▼

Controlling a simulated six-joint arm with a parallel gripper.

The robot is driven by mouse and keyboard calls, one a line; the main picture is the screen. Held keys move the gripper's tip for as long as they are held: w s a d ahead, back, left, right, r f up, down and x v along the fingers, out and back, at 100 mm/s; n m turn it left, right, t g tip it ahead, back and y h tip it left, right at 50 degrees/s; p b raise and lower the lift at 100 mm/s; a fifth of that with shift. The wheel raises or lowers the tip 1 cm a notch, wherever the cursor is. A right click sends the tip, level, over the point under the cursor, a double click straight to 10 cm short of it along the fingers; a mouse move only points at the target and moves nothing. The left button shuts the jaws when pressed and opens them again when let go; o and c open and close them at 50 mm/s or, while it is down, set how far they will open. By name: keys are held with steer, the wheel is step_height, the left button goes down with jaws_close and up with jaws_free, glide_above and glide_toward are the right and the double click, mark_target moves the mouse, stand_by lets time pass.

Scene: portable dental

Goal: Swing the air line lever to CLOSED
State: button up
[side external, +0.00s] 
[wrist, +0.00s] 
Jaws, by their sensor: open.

▲

_Problem requirements_. Give back, exactly as written, the lines from the one with "The robot is" to the last line.

_Result_.
The robot is driven by mouse and keyboard calls, one a line; the main picture is the screen. Held keys move the gripper's tip for as long as they are held: w s a d ahead, back, left, right, r f up, down and x v along the fingers, out and back, at 100 mm/s; n m turn it left, right, t g tip it ahead, back and y h tip it left, right at 50 degrees/s; p b raise and lower the lift at 100 mm/s; a fifth of that with shift. The wheel raises or lowers the tip 1 cm a notch, wherever the cursor is. A right click sends the tip, level, over the point under the cursor, a double click straight to 10 cm short of it along the fingers; a mouse move only points at the target and moves nothing. The left button shuts the jaws when pressed and opens them again when let go; o and c open and close them at 50 mm/s or, while it is down, set how far they will open. By name: keys are held with steer, the wheel is step_height, the left button goes down with jaws_close and up with jaws_free, glide_above and glide_toward are the right and the double click, mark_target moves the mouse, stand_by lets time pass.

Scene: portable dental

Goal: Swing the air line lever to CLOSED
State: button up
[side external, +0.00s] 
[wrist, +0.00s] 
Jaws, by their sensor: open.

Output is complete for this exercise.